The offer seemed like a no-brainer—and in, fact, the administration wanted it—but faculty and alumni objected because they oppose the political leanings (Republican) of the foundation president offering the financial support. So the former Supreme Court justice shelved the idea and the university lost a valuable project—and donor. So much for pluralism and open-mindedness and the state Constitution; some things are more important, such as political conformity.

Many donors have walked into similar situations elsewhere: ungrateful institutions that refuse gifts because they don’t agree with the politics of the donor; colleges that take gifts meant for one purpose and use the money for another, or skim a large percentage for general operating support. 

Donors who are tired of such games should consider the following:

Don’t give unrestricted gifts. Avoid contributing to the annual fund or any other program or activity where you have no say in how the money is spent. As former Yale provost Frank N. Turner has written, unrestricted funds often are used to solve the administration’s problems, rather than to support educational needs or even acknowledged institutional priorities. “Often the highest priority is one that’s just been established by whoever threw the most recent tantrum in the president’s office,” he notes.

Term-limit gifts. The history of philanthropy teaches that the wishes of donors (what’s known as “donor intent”) are rarely followed 30 years after a donor’s death, when his children are considering their own mortality and his friends and associates also are gone. So don’t give permanent gifts.

Don’t endow chairs. Universities often play tricks with endowed chairs to divert funds away from what the donor intended.  One method is to have donors partially fund a chair and then have the funds sit for years or decades until the university says it has enough money to create a chair.  The noted historian Stephen Ambrose, for example, began raising money for a chair in military history at the University of Wisconsin in 1996.  When he died in 2002, Ambrose had raised $1 million, short of the $1.5 million the university said it needed to create the chair.  The money sat idle until 2006, when the university suddenly announced it was launching a search for a professor for the chair after a national magazine exposed what the university was doing.  Not until 2009—13 years after Ambrose began fundraising—was the chair filled.

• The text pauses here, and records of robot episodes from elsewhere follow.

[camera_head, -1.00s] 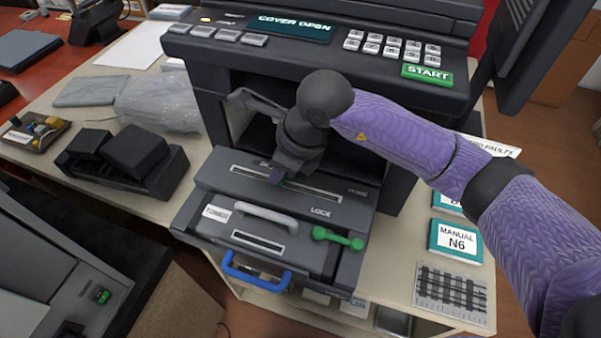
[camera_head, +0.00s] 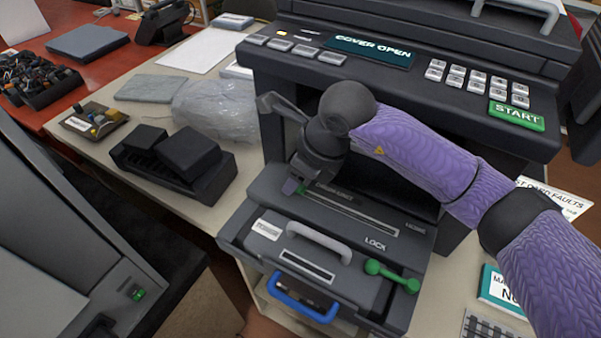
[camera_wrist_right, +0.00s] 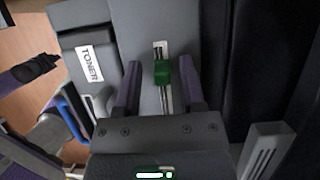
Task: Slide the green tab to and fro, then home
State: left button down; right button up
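The small green tab (camera_head: 303,190) sits at the left part of the slot (camera_head: 350,210) on the dark grey unit, away from the HOME lettering. In the right wrist view the green tab (camera_wrist_right: 162,73) stands in the slot, with bare slot above and below it. My right gripper (camera_head: 292,188) points down at the slot. Its two fingers (camera_wrist_right: 160,75) are apart, one on each side of the tab, with gaps showing. My left gripper does not show in the head view.
A green lock lever (camera_head: 392,275), a grey handle (camera_head: 318,242) and a blue handle (camera_head: 303,298) are in front of the slot. The machine's overhanging panel (camera_head: 400,75) is close above my right arm. A black holder (camera_head: 172,160) stands to the left.

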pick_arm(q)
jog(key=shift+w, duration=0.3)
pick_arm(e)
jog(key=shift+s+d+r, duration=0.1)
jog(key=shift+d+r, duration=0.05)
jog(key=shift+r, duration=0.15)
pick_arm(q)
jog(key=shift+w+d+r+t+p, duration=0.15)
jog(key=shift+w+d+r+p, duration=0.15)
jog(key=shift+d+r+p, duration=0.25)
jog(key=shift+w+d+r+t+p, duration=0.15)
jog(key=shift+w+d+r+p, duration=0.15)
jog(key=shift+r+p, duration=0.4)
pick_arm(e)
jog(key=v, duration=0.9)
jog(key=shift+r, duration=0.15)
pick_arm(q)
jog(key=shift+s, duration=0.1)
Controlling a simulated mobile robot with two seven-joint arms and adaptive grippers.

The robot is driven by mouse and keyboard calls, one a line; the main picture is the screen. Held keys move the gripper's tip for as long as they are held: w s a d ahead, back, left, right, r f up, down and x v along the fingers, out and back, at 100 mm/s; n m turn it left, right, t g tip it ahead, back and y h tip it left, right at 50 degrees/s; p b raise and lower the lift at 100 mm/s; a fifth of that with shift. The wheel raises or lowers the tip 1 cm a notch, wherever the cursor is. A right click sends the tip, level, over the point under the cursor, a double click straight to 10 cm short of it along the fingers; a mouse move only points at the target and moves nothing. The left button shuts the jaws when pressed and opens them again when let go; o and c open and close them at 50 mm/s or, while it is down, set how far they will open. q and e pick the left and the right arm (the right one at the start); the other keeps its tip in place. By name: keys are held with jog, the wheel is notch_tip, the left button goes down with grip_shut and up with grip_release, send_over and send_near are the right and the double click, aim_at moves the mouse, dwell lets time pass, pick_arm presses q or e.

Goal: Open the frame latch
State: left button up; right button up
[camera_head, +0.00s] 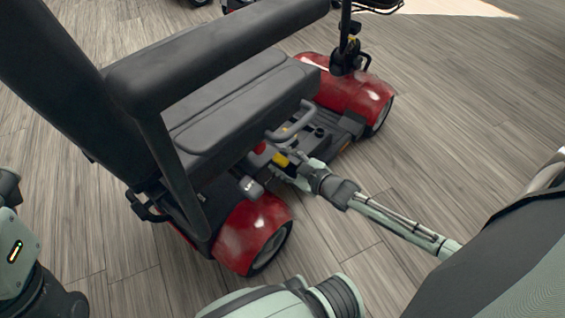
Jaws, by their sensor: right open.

Be entrepreneurial. Donors shouldn’t limit their gifts to Ivy League schools or to the schools they attended, but should expand their search to cover all types of schools. Moreover, the most useful gifts aren’t necessarily seven- and eight-figure mega-gifts and don’t necessarily involve paying professors’ salaries. For example, a donor might consider providing struggling graduate students the funds they need to finish their dissertations.  For the same money used to endow a chair for one tenured professor, a donor could support the research of 20 graduate students—and be satisfied that his gifts were used to support ground-breaking scholarship.

Donors who give unrestricted money to colleges in perpetuity are likely to see most or all of their funds diverted to programs, activities, and causes they wouldn’t have supported on their own.  Donors who make term-limited restricted gifts will get far better results.